Last Modified October 19, 2015
Picturesque and historically impressive, Bushey retains its village atmosphere and is a pleasant location separated from neighbouring, more built-up areas by farmland commons and golf courses.
Largely residential with a population of around 24,000, Bushey offers much to interest visitors - notably its strong association with the Monro Circle of early English watercolourists and with the eminent Victorian artist Sir Hubert Von Herkomer (1849 -1914).
The main part of the village near the Church of St James and the quaint village pond is a conservation area. It boasts a number of attractive buildings from the 18th century with some dating back even earlier.
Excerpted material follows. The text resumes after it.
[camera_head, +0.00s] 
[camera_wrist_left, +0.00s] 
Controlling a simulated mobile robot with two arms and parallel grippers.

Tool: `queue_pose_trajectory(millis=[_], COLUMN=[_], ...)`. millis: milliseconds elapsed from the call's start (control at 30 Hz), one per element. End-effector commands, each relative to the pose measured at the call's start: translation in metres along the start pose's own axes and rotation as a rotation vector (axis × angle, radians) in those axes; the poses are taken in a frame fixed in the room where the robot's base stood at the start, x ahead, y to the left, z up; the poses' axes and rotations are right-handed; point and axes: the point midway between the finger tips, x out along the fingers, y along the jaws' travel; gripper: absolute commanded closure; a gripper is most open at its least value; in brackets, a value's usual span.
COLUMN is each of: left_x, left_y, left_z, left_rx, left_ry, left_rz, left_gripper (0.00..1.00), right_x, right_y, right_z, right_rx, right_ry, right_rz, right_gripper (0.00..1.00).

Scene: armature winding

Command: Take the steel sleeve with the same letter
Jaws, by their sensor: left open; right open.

An intriguing mix of antique shops, restaurants, public houses and general stores cluster along the High Street and serve the needs of visitor and resident alike.
St James' beautiful churchyard is said to be the largest in Southern England and because of its antiquity contains a wide range of flora.
A church is reputed to have stood on this site since 1006, but none of the present structure can lay claim to such an early date.
The chancel is the oldest part dating from around 1250, and the hammer beam roof of the nave is a remarkably well-preserved example of 14th century workmanship. The fine Jacobean pulpit is well worth a look.
St James' was restored and enlarged at the end of the last century. It is the parish church of Bushey with two sister churches, St Paul's, Bushey Hall Road (1900) and Holy Trinity, Bushey Mill Lane (1950).
The refurbished Bushey Museum in Rudolph Road features a variety of exhibitionsof wide local interest. Here social history is matched with a unique art collection drawing on the area's heritage - more than 1,000 artists have worked in Bushey since 1800.
Awarded a Gulbenkian Museum and Gallery Award in its first year (1993), Bushey Museum has also been granted full Museum Registration by the Museums and Galleries Commission.
The Herkomer Room and exhibits relating to Bushey's famous local artists are impressive, but changing exhibitions on contemporary topics also offer a fresh approach to local history.